Robot state and action records:
=======
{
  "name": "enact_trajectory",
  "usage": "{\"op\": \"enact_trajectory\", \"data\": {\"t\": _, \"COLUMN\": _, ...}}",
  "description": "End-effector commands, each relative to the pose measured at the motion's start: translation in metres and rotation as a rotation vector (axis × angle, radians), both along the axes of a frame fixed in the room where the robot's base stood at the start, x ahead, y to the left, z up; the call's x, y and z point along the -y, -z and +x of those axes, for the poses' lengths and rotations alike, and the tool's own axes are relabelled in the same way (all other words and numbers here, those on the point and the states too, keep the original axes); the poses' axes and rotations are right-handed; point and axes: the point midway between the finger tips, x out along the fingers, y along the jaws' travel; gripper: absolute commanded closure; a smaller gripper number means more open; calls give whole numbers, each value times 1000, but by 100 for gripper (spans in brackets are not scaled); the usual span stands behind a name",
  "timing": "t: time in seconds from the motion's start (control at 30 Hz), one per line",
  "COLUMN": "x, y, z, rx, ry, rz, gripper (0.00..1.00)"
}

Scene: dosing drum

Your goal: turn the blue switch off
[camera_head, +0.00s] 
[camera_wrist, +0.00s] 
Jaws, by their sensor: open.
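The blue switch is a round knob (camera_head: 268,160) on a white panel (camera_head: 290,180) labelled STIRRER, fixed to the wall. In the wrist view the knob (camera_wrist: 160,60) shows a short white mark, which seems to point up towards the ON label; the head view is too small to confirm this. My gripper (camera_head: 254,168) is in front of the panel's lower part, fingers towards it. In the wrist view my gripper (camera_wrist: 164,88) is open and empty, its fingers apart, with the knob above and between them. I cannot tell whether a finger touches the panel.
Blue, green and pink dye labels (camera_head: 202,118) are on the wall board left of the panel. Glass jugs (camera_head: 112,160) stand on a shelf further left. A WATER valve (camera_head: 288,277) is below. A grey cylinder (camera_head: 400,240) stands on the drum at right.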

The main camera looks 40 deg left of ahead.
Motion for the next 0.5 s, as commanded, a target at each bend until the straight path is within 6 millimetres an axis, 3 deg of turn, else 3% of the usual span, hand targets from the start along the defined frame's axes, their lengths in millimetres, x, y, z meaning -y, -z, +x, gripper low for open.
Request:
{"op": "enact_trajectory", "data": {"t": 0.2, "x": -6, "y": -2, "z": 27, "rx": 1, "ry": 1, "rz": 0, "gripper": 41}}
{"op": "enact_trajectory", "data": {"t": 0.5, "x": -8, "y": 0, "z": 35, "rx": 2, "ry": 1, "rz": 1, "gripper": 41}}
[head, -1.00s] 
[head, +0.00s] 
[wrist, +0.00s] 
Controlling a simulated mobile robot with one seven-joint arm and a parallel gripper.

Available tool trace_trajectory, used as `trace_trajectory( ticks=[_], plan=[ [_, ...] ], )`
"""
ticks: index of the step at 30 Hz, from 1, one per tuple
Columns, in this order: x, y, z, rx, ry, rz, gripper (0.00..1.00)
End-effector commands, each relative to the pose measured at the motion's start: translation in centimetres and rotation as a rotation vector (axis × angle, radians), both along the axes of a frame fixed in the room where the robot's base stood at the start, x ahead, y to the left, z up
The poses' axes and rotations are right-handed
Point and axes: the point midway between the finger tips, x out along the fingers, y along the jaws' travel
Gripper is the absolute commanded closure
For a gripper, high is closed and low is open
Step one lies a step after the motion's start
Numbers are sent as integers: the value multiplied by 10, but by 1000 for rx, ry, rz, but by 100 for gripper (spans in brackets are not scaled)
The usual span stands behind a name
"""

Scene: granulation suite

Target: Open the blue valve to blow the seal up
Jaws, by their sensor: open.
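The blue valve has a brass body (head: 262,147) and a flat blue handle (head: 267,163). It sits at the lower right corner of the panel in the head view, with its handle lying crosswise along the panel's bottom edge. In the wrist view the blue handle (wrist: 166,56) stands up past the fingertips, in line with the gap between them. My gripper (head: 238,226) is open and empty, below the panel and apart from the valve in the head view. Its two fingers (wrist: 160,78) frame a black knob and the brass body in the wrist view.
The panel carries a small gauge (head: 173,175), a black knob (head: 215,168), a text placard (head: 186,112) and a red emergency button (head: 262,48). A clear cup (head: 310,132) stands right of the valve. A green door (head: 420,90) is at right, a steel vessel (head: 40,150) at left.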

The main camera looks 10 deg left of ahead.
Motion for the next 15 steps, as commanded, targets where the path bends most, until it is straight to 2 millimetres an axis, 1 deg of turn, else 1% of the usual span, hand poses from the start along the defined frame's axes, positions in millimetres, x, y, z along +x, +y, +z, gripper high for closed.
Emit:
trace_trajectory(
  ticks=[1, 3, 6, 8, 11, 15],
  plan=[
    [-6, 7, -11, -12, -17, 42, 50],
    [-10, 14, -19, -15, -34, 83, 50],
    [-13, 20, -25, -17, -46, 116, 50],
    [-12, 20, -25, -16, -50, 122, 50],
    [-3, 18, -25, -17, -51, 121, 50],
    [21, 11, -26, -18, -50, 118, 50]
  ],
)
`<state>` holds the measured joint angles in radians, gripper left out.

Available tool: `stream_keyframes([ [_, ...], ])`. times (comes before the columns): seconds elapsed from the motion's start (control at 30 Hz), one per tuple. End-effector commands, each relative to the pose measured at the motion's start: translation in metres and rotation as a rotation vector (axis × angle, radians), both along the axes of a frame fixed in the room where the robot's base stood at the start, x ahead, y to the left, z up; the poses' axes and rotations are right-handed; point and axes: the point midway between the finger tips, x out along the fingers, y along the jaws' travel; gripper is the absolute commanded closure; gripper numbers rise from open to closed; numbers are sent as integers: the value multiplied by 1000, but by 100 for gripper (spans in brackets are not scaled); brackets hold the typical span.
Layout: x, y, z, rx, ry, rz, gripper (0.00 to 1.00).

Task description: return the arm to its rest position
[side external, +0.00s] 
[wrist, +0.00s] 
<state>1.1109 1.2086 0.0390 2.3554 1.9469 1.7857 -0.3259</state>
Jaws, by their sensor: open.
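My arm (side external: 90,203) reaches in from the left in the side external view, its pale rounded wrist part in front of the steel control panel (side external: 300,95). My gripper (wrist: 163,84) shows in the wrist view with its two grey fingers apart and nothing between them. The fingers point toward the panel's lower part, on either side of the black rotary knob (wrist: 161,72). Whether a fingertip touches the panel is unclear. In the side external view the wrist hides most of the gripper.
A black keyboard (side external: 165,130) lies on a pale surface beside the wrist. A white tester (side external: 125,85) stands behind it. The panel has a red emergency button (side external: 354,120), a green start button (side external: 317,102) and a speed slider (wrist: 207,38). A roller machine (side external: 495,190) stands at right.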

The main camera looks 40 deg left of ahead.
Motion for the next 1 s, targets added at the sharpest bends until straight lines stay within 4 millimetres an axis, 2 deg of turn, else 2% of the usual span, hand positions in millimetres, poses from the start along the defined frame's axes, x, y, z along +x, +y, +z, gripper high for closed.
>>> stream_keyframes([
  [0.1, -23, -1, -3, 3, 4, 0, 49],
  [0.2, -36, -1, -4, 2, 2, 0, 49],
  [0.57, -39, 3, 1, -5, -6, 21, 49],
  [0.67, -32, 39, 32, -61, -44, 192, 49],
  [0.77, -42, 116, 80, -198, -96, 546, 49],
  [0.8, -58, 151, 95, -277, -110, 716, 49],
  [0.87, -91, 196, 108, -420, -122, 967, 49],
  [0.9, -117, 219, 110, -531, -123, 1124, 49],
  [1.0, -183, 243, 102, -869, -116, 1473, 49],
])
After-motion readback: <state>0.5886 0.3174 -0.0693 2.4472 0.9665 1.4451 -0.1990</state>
=======
Exactly and only the lines from the line with "Columns, in this" to the line with "Target: Open the", both included, are to be printed.

--- The output ---
Columns, in this order: x, y, z, rx, ry, rz, gripper (0.00..1.00)
End-effector commands, each relative to the pose measured at the motion's start: translation in centimetres and rotation as a rotation vector (axis × angle, radians), both along the axes of a frame fixed in the room where the robot's base stood at the start, x ahead, y to the left, z up
The poses' axes and rotations are right-handed
Point and axes: the point midway between the finger tips, x out along the fingers, y along the jaws' travel
Gripper is the absolute commanded closure
For a gripper, high is closed and low is open
Step one lies a step after the motion's start
Numbers are sent as integers: the value multiplied by 10, but by 1000 for rx, ry, rz, but by 100 for gripper (spans in brackets are not scaled)
The usual span stands behind a name
"""

Scene: granulation suite

Target: Open the blue valve to blow the seal up

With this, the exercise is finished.